▶ Given information
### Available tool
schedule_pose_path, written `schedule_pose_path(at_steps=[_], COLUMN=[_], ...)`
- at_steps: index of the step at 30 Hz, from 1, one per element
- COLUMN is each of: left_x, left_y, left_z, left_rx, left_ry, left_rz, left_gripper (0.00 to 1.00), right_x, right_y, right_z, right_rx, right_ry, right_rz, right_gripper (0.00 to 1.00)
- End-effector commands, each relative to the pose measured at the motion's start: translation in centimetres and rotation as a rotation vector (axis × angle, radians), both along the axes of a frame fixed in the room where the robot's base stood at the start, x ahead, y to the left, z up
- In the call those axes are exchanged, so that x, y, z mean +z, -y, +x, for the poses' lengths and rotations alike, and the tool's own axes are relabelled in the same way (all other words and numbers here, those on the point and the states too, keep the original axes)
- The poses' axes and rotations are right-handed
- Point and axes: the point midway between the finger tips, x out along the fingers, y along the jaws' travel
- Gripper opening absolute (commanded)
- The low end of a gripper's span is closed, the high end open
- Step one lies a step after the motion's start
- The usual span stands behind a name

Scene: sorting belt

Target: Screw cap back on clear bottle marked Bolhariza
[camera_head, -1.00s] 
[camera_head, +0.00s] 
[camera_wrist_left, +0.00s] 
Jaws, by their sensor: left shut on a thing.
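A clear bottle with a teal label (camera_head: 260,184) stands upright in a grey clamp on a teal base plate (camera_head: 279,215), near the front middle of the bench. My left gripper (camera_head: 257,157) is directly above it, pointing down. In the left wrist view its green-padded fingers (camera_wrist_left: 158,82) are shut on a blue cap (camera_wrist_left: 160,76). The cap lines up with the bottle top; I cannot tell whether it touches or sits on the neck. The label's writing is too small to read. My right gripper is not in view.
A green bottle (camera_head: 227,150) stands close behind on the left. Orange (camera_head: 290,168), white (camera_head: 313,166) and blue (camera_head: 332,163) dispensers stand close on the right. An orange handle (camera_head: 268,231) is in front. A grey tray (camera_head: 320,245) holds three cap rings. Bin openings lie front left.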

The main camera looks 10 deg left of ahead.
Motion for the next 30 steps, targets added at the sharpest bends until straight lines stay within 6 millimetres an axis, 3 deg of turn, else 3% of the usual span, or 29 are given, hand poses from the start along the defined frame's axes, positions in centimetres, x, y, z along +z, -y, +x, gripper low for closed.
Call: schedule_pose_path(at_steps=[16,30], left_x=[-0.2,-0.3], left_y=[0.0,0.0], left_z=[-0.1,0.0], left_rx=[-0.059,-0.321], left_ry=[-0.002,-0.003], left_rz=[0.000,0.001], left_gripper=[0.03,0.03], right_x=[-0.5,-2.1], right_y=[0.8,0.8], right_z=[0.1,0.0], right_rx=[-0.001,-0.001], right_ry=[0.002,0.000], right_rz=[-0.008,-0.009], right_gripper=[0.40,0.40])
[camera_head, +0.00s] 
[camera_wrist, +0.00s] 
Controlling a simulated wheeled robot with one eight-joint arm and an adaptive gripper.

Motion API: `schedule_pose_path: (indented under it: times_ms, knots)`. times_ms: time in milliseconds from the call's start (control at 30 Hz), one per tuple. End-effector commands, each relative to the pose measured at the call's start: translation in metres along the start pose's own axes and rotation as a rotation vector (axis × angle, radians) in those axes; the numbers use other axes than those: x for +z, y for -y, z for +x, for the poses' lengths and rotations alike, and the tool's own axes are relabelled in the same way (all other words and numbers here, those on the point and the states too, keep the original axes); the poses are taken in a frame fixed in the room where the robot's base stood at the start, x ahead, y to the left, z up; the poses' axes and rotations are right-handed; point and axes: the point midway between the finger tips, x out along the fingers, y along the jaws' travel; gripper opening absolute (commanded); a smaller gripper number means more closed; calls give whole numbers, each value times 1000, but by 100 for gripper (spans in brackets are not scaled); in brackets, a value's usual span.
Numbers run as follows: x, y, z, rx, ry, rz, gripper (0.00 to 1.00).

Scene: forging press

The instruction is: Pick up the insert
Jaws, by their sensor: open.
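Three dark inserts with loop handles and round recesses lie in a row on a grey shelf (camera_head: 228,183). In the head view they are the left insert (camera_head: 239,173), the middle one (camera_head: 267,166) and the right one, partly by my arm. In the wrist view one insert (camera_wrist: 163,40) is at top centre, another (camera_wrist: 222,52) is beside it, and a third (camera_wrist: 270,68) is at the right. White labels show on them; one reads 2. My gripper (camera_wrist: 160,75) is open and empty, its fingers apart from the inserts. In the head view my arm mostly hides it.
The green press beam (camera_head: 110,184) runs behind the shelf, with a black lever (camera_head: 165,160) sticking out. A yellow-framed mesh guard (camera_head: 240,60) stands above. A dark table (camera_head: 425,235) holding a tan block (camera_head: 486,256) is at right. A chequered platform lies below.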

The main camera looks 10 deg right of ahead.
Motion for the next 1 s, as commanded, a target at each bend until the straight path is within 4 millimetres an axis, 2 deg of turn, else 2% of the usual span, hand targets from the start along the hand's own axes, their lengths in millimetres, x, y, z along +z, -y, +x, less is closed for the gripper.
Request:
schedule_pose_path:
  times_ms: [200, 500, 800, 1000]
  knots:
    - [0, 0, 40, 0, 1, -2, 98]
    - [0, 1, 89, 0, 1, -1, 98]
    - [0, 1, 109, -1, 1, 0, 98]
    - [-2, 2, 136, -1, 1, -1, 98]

▶ Work required
Make a list of all lines in the data that contain "effector".

▶ Solution to the problem
- End-effector commands, each relative to the pose measured at the motion's start: translation in centimetres and rotation as a rotation vector (axis × angle, radians), both along the axes of a frame fixed in the room where the robot's base stood at the start, x ahead, y to the left, z up
Motion API: `schedule_pose_path: (indented under it: times_ms, knots)`. times_ms: time in milliseconds from the call's start (control at 30 Hz), one per tuple. End-effector commands, each relative to the pose measured at the call's start: translation in metres along the start pose's own axes and rotation as a rotation vector (axis × angle, radians) in those axes; the numbers use other axes than those: x for +z, y for -y, z for +x, for the poses' lengths and rotations alike, and the tool's own axes are relabelled in the same way (all other words and numbers here, those on the point and the states too, keep the original axes); the poses are taken in a frame fixed in the room where the robot's base stood at the start, x ahead, y to the left, z up; the poses' axes and rotations are right-handed; point and axes: the point midway between the finger tips, x out along the fingers, y along the jaws' travel; gripper opening absolute (commanded); a smaller gripper number means more closed; calls give whole numbers, each value times 1000, but by 100 for gripper (spans in brackets are not scaled); in brackets, a value's usual span.

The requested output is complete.